### [Required task]
Retype the data that follows line by line, exactly, and leave its pictures out.

++++

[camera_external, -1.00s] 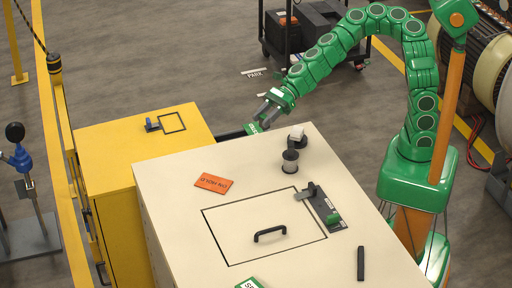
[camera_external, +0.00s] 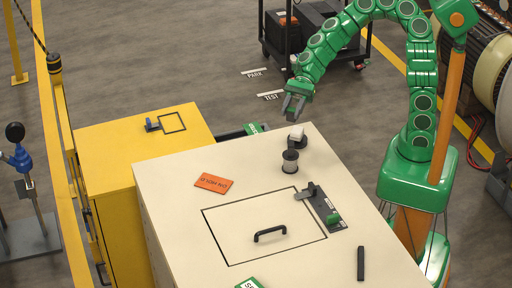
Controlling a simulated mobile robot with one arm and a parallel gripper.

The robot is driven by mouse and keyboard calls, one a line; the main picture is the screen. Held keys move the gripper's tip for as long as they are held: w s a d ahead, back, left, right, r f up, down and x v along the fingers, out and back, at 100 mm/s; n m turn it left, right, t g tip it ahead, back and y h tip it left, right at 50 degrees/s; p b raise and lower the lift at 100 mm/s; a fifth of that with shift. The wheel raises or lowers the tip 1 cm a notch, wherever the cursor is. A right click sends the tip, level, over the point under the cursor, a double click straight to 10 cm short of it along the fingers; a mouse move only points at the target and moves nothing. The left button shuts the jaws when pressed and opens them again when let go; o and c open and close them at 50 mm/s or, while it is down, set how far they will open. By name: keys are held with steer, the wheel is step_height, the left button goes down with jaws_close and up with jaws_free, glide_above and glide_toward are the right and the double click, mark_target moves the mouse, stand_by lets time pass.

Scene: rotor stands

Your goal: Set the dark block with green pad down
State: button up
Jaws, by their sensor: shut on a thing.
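My gripper (camera_external: 292,110) hangs fingers down just beyond the far edge of the cream cabinet, above and left of the white-topped knob. It is shut on a small dark thing, taken as the dark block with green pad; the fingers mostly hide it, and I cannot make out its pad. It is held up, apart from the cabinet top. A green and dark piece with white lettering (camera_external: 256,128) shows low behind the cabinet, left of my gripper and apart from it.
The cream cabinet top (camera_external: 170,180) carries a white-topped knob (camera_external: 297,133), a dark spool (camera_external: 290,161), an orange card (camera_external: 213,183), a latch plate with a green tab (camera_external: 333,217) and a black bar (camera_external: 361,263). A yellow cabinet (camera_external: 110,155) adjoins. Floor labels TEST (camera_external: 271,96) and PARK (camera_external: 257,72) lie beyond.

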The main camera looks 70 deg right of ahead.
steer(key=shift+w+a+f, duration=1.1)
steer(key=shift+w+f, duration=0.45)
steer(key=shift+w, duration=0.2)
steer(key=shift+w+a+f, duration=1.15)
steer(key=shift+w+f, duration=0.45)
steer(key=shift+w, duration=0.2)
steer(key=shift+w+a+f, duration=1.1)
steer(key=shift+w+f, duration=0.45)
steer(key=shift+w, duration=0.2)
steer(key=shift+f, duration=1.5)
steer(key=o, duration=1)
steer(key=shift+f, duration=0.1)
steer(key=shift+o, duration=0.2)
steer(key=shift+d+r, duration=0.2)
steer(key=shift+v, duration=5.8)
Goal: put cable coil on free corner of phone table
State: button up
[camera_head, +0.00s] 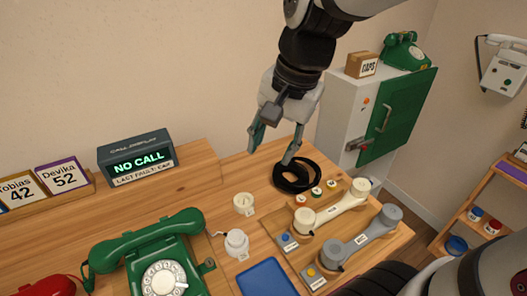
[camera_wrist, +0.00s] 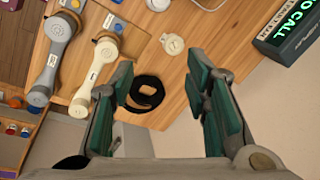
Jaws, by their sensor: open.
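The black cable coil (camera_head: 293,177) lies flat on the wooden phone table (camera_head: 180,190), near its back right part. The coil also shows in the wrist view (camera_wrist: 147,93), between my two fingers and nearer the left one. My gripper (camera_head: 273,148) hangs above the coil with its fingers pointing down. The fingers are spread and nothing is between them in contact. In the wrist view my gripper (camera_wrist: 165,85) shows green pads standing wide apart.
A cream handset (camera_head: 332,207) and a grey handset (camera_head: 360,238) lie on a board right of the coil. A green phone (camera_head: 150,255), a call display (camera_head: 136,158) and a blue tray (camera_head: 265,278) share the table. A grey cabinet (camera_head: 343,120) stands behind.

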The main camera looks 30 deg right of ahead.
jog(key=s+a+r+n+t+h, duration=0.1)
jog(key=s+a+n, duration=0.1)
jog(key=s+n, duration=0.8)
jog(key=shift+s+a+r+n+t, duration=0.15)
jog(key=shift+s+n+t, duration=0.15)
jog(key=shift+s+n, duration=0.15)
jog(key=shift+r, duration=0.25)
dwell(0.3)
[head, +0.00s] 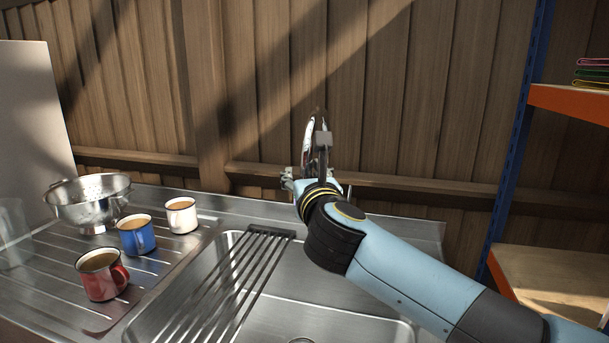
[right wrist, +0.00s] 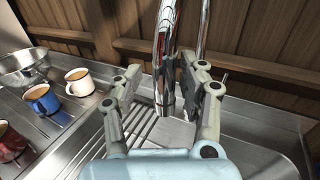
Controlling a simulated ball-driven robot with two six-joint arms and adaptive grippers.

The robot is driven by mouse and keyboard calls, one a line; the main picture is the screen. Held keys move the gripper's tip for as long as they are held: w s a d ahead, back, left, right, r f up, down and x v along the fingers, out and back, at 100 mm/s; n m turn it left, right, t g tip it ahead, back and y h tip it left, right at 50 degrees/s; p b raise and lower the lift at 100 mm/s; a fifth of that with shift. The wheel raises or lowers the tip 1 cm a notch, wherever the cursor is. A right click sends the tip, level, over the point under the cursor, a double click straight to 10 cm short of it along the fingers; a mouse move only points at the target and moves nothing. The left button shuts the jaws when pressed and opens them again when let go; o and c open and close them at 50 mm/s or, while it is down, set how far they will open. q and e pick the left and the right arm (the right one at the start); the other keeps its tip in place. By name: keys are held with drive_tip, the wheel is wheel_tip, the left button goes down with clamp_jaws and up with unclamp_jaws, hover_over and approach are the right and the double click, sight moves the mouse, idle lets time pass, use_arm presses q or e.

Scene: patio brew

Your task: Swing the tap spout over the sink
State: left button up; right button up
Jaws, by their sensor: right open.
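The chrome tap (head: 309,137) stands at the back of the sink (head: 345,318), mostly hidden behind my right gripper (head: 308,163) in the head view. In the right wrist view the tap spout (right wrist: 166,45) hangs down between the fingers of the open right gripper (right wrist: 160,82). A second chrome pipe (right wrist: 203,30) rises just behind and to the right of the spout. I cannot tell whether either finger touches the spout. My left gripper is not in view.
A slatted rack (head: 240,275) lies across the left part of the sink. On the drainboard left stand a red mug (head: 97,284), a blue mug (head: 131,240), a white mug (head: 181,220) and a metal colander (head: 75,212). A wooden fence (head: 400,90) rises close behind; shelving (head: 560,270) stands right.

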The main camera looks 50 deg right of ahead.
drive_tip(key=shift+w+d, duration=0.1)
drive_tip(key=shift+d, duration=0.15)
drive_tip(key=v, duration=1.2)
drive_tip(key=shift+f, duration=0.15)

++++

### [The output]
[camera_external, -1.00s] 
[camera_external, +0.00s] 
Controlling a simulated mobile robot with one arm and a parallel gripper.

The robot is driven by mouse and keyboard calls, one a line; the main picture is the screen. Held keys move the gripper's tip for as long as they are held: w s a d ahead, back, left, right, r f up, down and x v along the fingers, out and back, at 100 mm/s; n m turn it left, right, t g tip it ahead, back and y h tip it left, right at 50 degrees/s; p b raise and lower the lift at 100 mm/s; a fifth of that with shift. The wheel raises or lowers the tip 1 cm a notch, wherever the cursor is. A right click sends the tip, level, over the point under the cursor, a double click straight to 10 cm short of it along the fingers; a mouse move only points at the target and moves nothing. The left button shuts the jaws when pressed and opens them again when let go; o and c open and close them at 50 mm/s or, while it is down, set how far they will open. By name: keys are held with steer, the wheel is step_height, the left button goes down with jaws_close and up with jaws_free, glide_above and glide_toward are the right and the double click, mark_target moves the mouse, stand_by lets time pass.

Scene: rotor stands

Your goal: Set the dark block with green pad down
State: button up
Jaws, by their sensor: shut on a thing.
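My gripper (camera_external: 292,110) hangs fingers down just beyond the far edge of the cream cabinet, above and left of the white-topped knob. It is shut on a small dark thing, taken as the dark block with green pad; the fingers mostly hide it, and I cannot make out its pad. It is held up, apart from the cabinet top. A green and dark piece with white lettering (camera_external: 256,128) shows low behind the cabinet, left of my gripper and apart from it.
The cream cabinet top (camera_external: 170,180) carries a white-topped knob (camera_external: 297,133), a dark spool (camera_external: 290,161), an orange card (camera_external: 213,183), a latch plate with a green tab (camera_external: 333,217) and a black bar (camera_external: 361,263). A yellow cabinet (camera_external: 110,155) adjoins. Floor labels TEST (camera_external: 271,96) and PARK (camera_external: 257,72) lie beyond.

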The main camera looks 70 deg right of ahead.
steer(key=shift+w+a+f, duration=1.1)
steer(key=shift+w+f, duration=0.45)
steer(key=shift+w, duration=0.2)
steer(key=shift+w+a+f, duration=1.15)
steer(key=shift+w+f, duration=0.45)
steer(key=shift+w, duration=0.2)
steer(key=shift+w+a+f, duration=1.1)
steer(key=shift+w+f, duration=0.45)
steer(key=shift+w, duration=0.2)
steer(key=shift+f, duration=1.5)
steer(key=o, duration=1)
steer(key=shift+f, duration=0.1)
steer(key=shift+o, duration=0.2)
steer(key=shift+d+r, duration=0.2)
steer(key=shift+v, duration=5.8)
Goal: put cable coil on free corner of phone table
State: button up
[camera_head, +0.00s] 
[camera_wrist, +0.00s] 
Jaws, by their sensor: open.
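The black cable coil (camera_head: 293,177) lies flat on the wooden phone table (camera_head: 180,190), near its back right part. The coil also shows in the wrist view (camera_wrist: 147,93), between my two fingers and nearer the left one. My gripper (camera_head: 273,148) hangs above the coil with its fingers pointing down. The fingers are spread and nothing is between them in contact. In the wrist view my gripper (camera_wrist: 165,85) shows green pads standing wide apart.
A cream handset (camera_head: 332,207) and a grey handset (camera_head: 360,238) lie on a board right of the coil. A green phone (camera_head: 150,255), a call display (camera_head: 136,158) and a blue tray (camera_head: 265,278) share the table. A grey cabinet (camera_head: 343,120) stands behind.

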The main camera looks 30 deg right of ahead.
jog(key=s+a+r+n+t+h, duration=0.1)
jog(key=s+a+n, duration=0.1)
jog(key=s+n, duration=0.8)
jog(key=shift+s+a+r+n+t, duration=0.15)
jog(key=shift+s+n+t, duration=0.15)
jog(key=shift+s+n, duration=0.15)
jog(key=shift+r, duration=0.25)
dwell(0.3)
[head, +0.00s] 
[right wrist, +0.00s] 
Controlling a simulated ball-driven robot with two six-joint arms and adaptive grippers.

The robot is driven by mouse and keyboard calls, one a line; the main picture is the screen. Held keys move the gripper's tip for as long as they are held: w s a d ahead, back, left, right, r f up, down and x v along the fingers, out and back, at 100 mm/s; n m turn it left, right, t g tip it ahead, back and y h tip it left, right at 50 degrees/s; p b raise and lower the lift at 100 mm/s; a fifth of that with shift. The wheel raises or lowers the tip 1 cm a notch, wherever the cursor is. A right click sends the tip, level, over the point under the cursor, a double click straight to 10 cm short of it along the fingers; a mouse move only points at the target and moves nothing. The left button shuts the jaws when pressed and opens them again when let go; o and c open and close them at 50 mm/s or, while it is down, set how far they will open. q and e pick the left and the right arm (the right one at the start); the other keeps its tip in place. By name: keys are held with drive_tip, the wheel is wheel_tip, the left button goes down with clamp_jaws and up with unclamp_jaws, hover_over and approach are the right and the double click, sight moves the mouse, idle lets time pass, use_arm presses q or e.

Scene: patio brew

Your task: Swing the tap spout over the sink
State: left button up; right button up
Jaws, by their sensor: right open.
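The chrome tap (head: 309,137) stands at the back of the sink (head: 345,318), mostly hidden behind my right gripper (head: 308,163) in the head view. In the right wrist view the tap spout (right wrist: 166,45) hangs down between the fingers of the open right gripper (right wrist: 160,82). A second chrome pipe (right wrist: 203,30) rises just behind and to the right of the spout. I cannot tell whether either finger touches the spout. My left gripper is not in view.
A slatted rack (head: 240,275) lies across the left part of the sink. On the drainboard left stand a red mug (head: 97,284), a blue mug (head: 131,240), a white mug (head: 181,220) and a metal colander (head: 75,212). A wooden fence (head: 400,90) rises close behind; shelving (head: 560,270) stands right.

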The main camera looks 50 deg right of ahead.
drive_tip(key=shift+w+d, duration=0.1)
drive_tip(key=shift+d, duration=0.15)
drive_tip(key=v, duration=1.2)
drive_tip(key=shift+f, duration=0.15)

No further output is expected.